Hace veinticinco años que apareció Il nome della rosa (1980), traducido poco tiempo después al castellano y a tantas y tantas lenguas. Lo leí en 1983. Me lo había recomendado un compañero de la mili, un tipo refinado y al que imaginaba cultísimo, aquel que se ocupaba de mantener abierta la escueta biblioteca de la sección en la que yo mismo servía al Rey. Mientras un servidor se ocupaba de archivar notas de prensa y de transmitir a los periódicos inverosímiles crónicas de juras de bandera y de renovación de juras, mi compañero leía y leía sin parar, en aquel cuartucho angosto en el que se agolpaban unos pocos volúmenes que nadie consultaba, informes militares del Ceseden, enciclopedias añosas y un maravilloso Pascual Madoz completo, un Diccionario. Yo conocía a Umberto Eco por haber consultado algunas de sus obras mientras acababa la carrera. Mis estudios no tenían nada que ver con la semiótica, pero el fenómeno de la comunicación me interesaba sobremanera...

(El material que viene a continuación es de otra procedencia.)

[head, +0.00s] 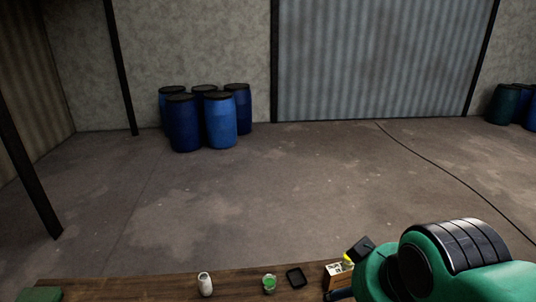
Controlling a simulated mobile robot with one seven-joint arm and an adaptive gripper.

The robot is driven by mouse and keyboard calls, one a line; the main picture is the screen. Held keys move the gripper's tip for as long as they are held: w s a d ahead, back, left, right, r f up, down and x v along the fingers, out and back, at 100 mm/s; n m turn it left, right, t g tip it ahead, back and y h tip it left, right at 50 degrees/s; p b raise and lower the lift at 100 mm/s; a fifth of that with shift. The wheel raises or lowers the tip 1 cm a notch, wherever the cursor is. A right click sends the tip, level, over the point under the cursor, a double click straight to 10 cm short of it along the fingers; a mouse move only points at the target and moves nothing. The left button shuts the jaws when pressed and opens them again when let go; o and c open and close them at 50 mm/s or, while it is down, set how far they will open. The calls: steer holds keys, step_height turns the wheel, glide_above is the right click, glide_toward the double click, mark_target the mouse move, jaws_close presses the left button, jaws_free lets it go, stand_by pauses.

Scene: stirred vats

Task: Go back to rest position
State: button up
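My green and black arm (440,265) fills the lower right corner of the head view, over the right part of the wooden table (130,289). My gripper's fingers cannot be made out behind the arm and the frame edge, so I cannot see whether it is open or holds anything. On the table stand a white bottle (205,285) and a small clear jar with green contents (269,284). A black square tray or lid (296,278) lies to the right of the jar.
A small pale box (337,272) sits beside my arm. A green object (40,295) lies at the table's left end. Blue barrels (221,122) stand by the back wall, more at far right (505,103). A cable (440,166) crosses the otherwise open floor. A post (28,175) stands left.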

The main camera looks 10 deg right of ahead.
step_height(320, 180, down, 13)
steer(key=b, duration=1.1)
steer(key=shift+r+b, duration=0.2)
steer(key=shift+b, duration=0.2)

Cuando leí El nombre de la rosa, quedé simplemente anonadado. En cierta ocasión dijo Umberto Eco que cuando comienza un nuevo curso, con estudiantes recién llegados, se dirige al encerado y con la tiza marca una raya vertical. A la izquierda pone A.C. y a la derecha escribe D.C. Esto es, antes de Cristo, después de Cristo. Es tal la mixtura de referentes, es tal la mezcla de autores y de interlocutores con que se codean los alumnos, capaces de hacer coincidir a Aristóteles y Michael Jackson, que la cronología se desvanece. Por eso, Eco separaba en el pizarrón antes y después de nuestra era: para que los muchachos encajaran hechos, circunstancias y personajes alejados en el tiempo.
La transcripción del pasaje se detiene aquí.